President faces an uphill battle to undo a system that has led to a bloated property sector

 Xi Jinping’s to-do list has seen a lot of ticks in recent months: more flights into Taiwan’s defence zone; suppressing dissenting voices in Hong Kong; clipping the wings of tech barons; outlawing the out-of-school tutoring industry. The list goes on, reports the Guardian.

However, one key initiative – introducing a local property tax – has attracted fewer headlines but is apparently so controversial within China’s ruling Communist party that even Xi is still only able to deal in trial schemes rather than wholesale change.

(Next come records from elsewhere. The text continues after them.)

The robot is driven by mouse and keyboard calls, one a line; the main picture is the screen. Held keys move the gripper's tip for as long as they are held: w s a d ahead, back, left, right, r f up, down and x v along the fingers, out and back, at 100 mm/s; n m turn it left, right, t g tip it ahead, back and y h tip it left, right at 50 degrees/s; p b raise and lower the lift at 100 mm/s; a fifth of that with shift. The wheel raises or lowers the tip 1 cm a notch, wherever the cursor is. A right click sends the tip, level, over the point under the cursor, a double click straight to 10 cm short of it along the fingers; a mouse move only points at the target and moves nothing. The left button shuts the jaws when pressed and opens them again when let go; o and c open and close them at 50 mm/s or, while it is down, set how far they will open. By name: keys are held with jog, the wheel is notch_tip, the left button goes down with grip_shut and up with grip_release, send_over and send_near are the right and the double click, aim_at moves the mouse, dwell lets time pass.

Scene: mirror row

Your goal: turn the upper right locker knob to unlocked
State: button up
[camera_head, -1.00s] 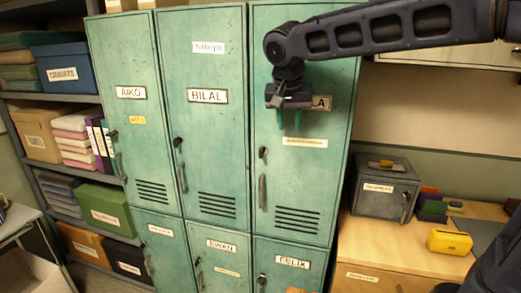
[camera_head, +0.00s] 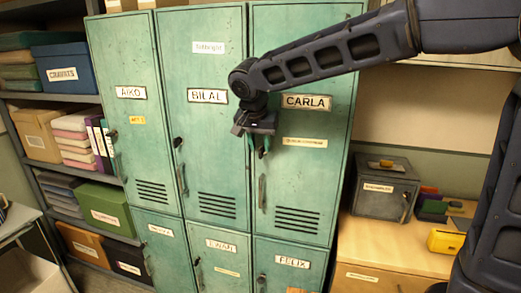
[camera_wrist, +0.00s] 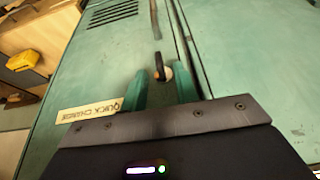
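The upper right locker (camera_head: 318,185) is a green door labelled CARLA (camera_head: 306,102). Its small dark knob (camera_wrist: 159,70) sits on a pale round plate near the door's edge in the wrist view. In the head view the knob (camera_head: 262,154) is partly covered by my fingers. My gripper (camera_head: 259,147) is open, with two green fingers in front of the door. In the wrist view the fingers (camera_wrist: 160,88) stand either side of the knob's line, with the knob just beyond their tips. I cannot tell whether they touch the door.
The door's long handle (camera_head: 262,191) hangs below the knob. The BILAL locker (camera_head: 207,150) adjoins on the left. At the right a wooden cabinet (camera_head: 385,258) bears a grey metal box (camera_head: 384,190) and a yellow object (camera_head: 446,241). Shelves with boxes stand at the far left.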

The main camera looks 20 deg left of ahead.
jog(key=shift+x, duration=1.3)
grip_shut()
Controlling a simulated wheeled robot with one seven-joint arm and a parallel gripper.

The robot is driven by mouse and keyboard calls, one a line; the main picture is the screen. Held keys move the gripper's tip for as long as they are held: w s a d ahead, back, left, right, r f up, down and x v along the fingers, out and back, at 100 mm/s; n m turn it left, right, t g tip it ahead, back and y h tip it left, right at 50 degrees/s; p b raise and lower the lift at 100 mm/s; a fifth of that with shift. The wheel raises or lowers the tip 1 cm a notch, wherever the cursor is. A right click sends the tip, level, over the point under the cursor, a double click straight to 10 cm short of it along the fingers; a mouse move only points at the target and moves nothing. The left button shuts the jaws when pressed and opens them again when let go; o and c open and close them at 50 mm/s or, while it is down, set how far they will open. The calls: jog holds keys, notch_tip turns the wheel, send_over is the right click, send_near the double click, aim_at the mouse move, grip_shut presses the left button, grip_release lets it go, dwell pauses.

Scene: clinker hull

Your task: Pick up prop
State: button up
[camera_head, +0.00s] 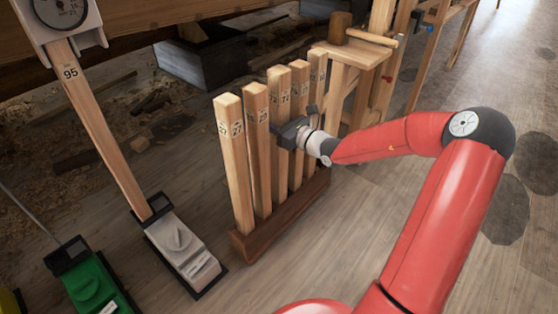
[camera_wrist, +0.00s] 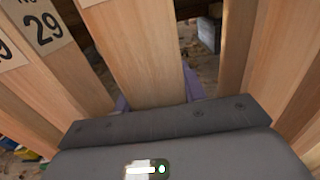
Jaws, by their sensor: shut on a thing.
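Several square wooden props with number labels stand upright in a row in a dark wooden rack (camera_head: 285,215) in the head view. My gripper (camera_head: 291,129) reaches in from the right at about mid-height of the row. It is shut on a prop (camera_head: 279,95) near the middle of the row. In the wrist view that prop (camera_wrist: 140,50) stands between the purple fingers of my gripper (camera_wrist: 155,97). No label shows on its face there. The neighbouring prop (camera_wrist: 45,75) to its left bears the number 29. The fingertips are partly hidden behind the held prop.
Another prop (camera_wrist: 235,60) stands close on the right in the wrist view. A wooden bench (camera_head: 352,55) with a mallet (camera_head: 340,28) stands behind the rack. A post marked 95 (camera_head: 105,135) rises from a grey base at left.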

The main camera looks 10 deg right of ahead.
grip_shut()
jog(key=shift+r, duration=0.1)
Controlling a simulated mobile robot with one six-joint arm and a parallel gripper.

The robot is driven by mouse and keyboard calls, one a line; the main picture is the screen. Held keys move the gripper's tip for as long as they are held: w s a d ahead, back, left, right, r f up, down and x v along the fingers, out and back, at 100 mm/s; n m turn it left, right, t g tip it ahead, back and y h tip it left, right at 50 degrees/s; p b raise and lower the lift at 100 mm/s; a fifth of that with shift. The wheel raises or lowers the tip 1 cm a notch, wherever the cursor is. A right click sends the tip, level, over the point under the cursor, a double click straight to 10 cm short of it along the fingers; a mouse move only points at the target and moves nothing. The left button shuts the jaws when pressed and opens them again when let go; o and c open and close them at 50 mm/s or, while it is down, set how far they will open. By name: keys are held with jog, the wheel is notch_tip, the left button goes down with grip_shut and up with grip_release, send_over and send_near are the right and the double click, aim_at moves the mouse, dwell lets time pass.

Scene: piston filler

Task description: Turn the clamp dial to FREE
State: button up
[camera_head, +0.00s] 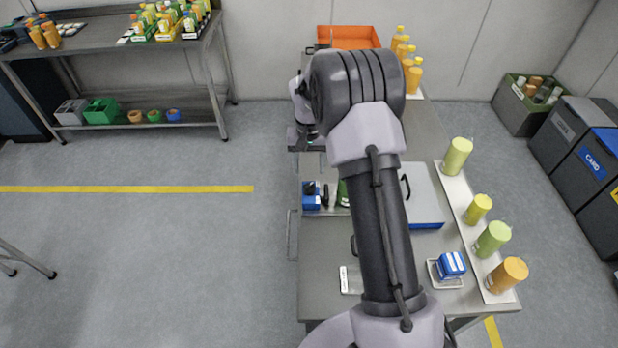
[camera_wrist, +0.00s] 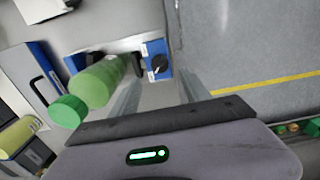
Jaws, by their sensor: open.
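The clamp dial (camera_wrist: 159,63) is a black knob on a blue block with small white labels, at the top middle of the wrist view. The labels are too small to read, so I cannot tell its setting. In the head view the blue block (camera_head: 311,202) sits at the bench's left edge. My gripper (camera_wrist: 158,84) is open, its two grey fingers pointing toward the block with nothing seen between them. It appears apart from the dial. In the head view my gripper (camera_head: 305,138) is small and partly hidden by my arm, beyond the block at the bench's left edge.
A green bottle (camera_wrist: 100,82) stands close beside the dial block, left in the wrist view. A dark handle (camera_wrist: 138,64) lies between them. A blue-edged panel (camera_head: 427,225) and several bottles (camera_head: 492,238) occupy the bench's right side. Floor left of the bench (camera_head: 200,250) is clear.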

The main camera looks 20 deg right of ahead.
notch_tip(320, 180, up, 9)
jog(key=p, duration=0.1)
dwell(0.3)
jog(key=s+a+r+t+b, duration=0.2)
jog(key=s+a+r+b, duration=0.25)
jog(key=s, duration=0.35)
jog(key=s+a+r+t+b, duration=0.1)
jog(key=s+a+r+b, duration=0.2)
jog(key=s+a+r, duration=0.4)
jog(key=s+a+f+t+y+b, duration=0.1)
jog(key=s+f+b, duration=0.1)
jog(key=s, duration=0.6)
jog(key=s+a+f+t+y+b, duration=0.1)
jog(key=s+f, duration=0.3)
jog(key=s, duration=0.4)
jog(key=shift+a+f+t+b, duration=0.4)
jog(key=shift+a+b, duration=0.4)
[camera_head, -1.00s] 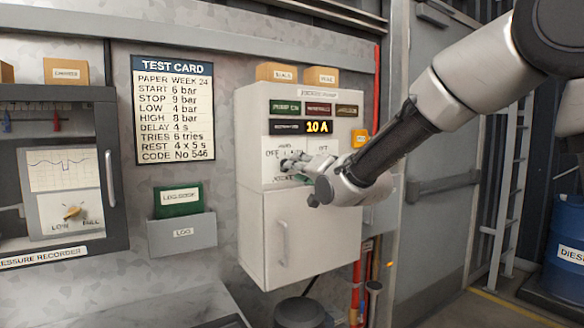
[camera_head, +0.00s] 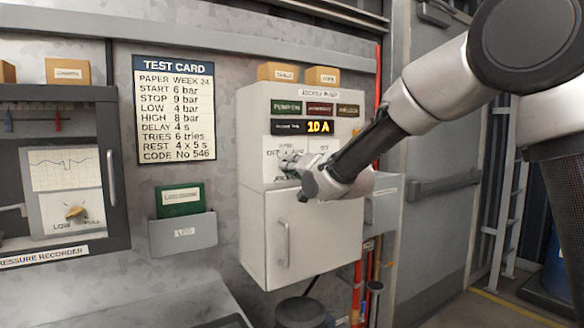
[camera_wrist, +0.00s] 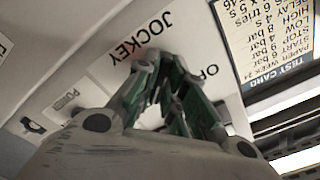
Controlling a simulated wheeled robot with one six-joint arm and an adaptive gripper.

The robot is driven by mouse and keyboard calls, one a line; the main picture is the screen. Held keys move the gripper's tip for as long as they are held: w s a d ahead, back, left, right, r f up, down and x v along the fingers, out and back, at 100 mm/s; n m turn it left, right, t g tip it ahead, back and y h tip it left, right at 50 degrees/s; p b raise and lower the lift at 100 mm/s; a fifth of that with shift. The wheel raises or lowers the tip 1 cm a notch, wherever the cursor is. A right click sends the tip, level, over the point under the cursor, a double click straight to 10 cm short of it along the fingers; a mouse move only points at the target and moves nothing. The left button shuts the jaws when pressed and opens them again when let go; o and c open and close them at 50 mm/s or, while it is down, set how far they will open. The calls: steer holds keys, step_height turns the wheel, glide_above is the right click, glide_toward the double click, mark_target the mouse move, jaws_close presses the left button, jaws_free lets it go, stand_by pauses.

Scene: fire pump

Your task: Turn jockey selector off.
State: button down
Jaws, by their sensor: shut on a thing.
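The white jockey pump cabinet (camera_head: 312,95) hangs on the grey wall in the middle of the head view. My gripper (camera_head: 288,164) is at the left selector plate on its front, shut on the jockey selector. The fingers hide the selector's knob, so I cannot tell where it points. In the wrist view, my gripper's green-padded fingers (camera_wrist: 168,70) close in front of the white plate, beside the printed word JOCKEY (camera_wrist: 140,36). Part of a position label starting with "O" (camera_wrist: 210,71) shows right of the fingers.
An amber display (camera_head: 319,127) reads 10 A above the selectors. A test card (camera_head: 175,110), a log holder (camera_head: 183,236) and the pressure recorder (camera_head: 65,190) are to the left. Below is a cabinet door handle (camera_head: 284,243). Red pipes and a grey door (camera_head: 440,130) are right.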

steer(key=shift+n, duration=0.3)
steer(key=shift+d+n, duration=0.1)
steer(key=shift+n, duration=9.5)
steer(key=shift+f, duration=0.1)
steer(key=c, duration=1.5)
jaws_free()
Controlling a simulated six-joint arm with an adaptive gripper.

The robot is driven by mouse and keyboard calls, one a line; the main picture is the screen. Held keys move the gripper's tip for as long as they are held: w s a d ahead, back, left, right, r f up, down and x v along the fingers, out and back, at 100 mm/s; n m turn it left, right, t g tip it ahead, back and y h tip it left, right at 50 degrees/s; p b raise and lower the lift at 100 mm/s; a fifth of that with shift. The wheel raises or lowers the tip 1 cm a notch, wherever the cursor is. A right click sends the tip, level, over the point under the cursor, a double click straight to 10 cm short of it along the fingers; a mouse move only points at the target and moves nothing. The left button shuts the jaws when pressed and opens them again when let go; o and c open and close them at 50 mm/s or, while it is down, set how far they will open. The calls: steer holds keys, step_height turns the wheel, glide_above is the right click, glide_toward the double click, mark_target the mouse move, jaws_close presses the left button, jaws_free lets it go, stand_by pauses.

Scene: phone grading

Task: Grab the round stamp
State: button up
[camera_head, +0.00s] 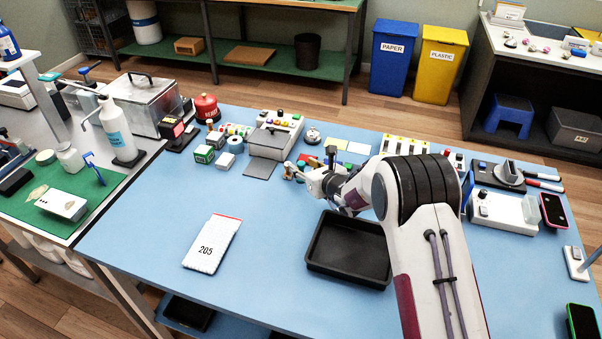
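My gripper (303,174) is at the middle of the blue table, reaching left from my arm. Small brownish objects (289,171) are right at its fingertips. They look like stamp handles, but they are too small for me to tell which is the round stamp. I cannot tell whether the fingers touch them, or whether the gripper is open or shut. Small red and green pads (311,160) lie just behind the gripper. My arm hides part of the table to the right.
A black tray (318,265) sits in front of my gripper. A white pad marked 205 (212,244) lies front left. A grey device with buttons (273,138) stands behind the gripper, and a small round metal item (312,136) is beside it.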

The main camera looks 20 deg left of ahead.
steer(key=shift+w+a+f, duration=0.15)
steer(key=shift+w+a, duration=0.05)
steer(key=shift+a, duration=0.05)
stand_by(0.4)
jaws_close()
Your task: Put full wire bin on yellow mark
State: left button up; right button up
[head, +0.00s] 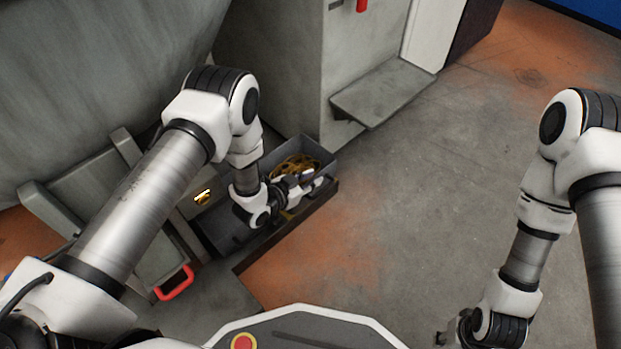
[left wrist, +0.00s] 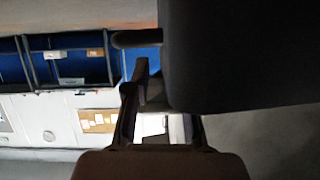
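A dark grey bin (head: 326,161) holding a tangle of yellow-brown wire (head: 292,166) sits low beside the grey machine in the head view. My left gripper (head: 312,184) is at the near side of this bin, overlapping its wall. In the left wrist view its fingers (left wrist: 160,105) stand apart, and a large dark body (left wrist: 240,55) covers part of them. Whether they hold the bin wall is unclear. My right gripper (head: 452,335) is at the bottom edge of the head view, partly cut off, away from the bin. No yellow floor mark is clearly seen.
A grey machine (head: 275,75) with a ledge (head: 382,92) stands behind the bin. A grey box with a yellow label (head: 203,197) and a red handle (head: 174,284) lie to the left. The concrete floor (head: 420,180) to the right is open, with orange stains.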

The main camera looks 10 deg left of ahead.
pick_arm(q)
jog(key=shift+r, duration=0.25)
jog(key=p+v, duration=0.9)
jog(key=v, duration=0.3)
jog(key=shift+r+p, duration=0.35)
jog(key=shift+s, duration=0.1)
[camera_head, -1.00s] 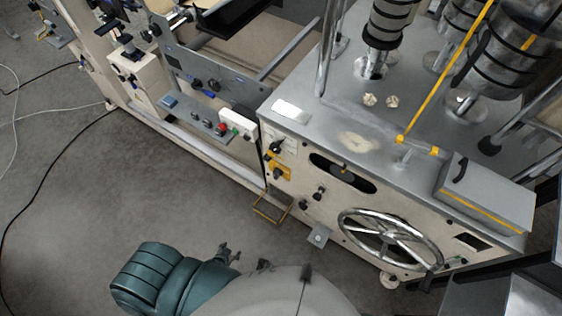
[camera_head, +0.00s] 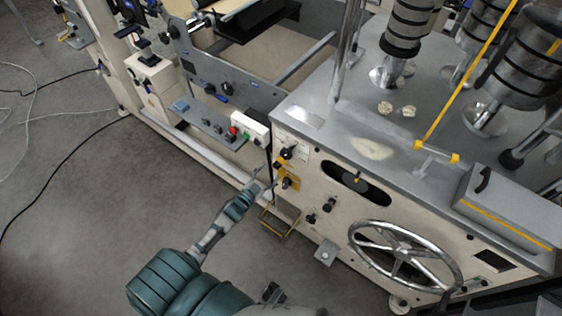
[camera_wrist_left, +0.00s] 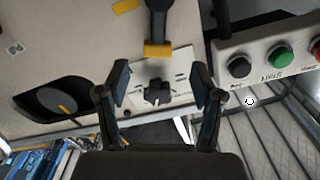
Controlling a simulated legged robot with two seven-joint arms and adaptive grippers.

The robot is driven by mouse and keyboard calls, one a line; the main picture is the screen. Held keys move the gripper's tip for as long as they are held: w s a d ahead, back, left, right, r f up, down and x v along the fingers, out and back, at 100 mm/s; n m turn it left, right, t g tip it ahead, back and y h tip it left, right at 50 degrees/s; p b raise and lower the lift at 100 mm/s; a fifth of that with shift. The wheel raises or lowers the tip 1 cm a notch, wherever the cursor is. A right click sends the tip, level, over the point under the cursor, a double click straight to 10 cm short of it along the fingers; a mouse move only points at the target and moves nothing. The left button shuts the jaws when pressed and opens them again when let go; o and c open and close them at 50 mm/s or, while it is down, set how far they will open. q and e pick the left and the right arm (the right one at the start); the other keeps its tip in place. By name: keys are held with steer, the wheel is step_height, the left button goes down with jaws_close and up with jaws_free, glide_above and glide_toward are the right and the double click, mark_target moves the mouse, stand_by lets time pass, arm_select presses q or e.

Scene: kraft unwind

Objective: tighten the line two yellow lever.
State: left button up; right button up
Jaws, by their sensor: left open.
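A black lever with a yellow collar (camera_wrist_left: 157,48) stands out from the machine's cream front panel in the left wrist view. In the head view, a yellow-backed switch (camera_head: 288,178) sits on that panel, below a dark knob (camera_head: 287,152). That knob (camera_wrist_left: 157,92) shows on a white plate between my fingers in the wrist view. My left gripper (camera_head: 268,181) reaches to the panel's left edge, beside the yellow-backed switch. Its fingers (camera_wrist_left: 164,88) are spread, with nothing gripped. I cannot tell whether they touch anything. I do not make out my right gripper.
A black oval recess (camera_head: 357,184) and a spoked handwheel (camera_head: 405,255) are right of the switch. A white button box (camera_head: 250,128) is close on the left. A yellow step (camera_head: 280,222) sticks out low. A long yellow rod (camera_head: 470,70) slants above the machine top. The floor at left is mostly free.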

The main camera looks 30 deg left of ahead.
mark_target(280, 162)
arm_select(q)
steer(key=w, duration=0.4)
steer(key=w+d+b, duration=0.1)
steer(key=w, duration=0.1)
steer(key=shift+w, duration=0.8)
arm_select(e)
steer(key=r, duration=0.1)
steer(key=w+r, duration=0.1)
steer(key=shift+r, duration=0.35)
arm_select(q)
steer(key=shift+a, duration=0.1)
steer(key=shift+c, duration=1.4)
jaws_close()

The decision to pilot the tax on all types of property in selected regions for five years – most likely important cities such as Shenzhen and Hangzhou– was taken last month. It is seen as vital to reforming the country’s bloated property sector, a concrete-and-glass divide between China’s haves and have-nots which has been personified by the woes of the heavily indebted developer China Evergrande.

The property tax is controversial because local governments rely on land sales for at least 40% of their revenues. This has encouraged an aggressive sales policy, aided and abetted by property developers happy to take on massive debts to buy the land and build ever more apartment blocks for buyers convinced the market is a one-way bet.

This decades-long party saw China’s property developers build a debt mountain of around $5tn, according to analysts at Nomura, before Beijing called time by restricting what they could borrow. When the music stopped, Evergrande was stranded on the dancefloor with $300bn of debt, and it faces its latest pay-up-or-default deadline on 10 November.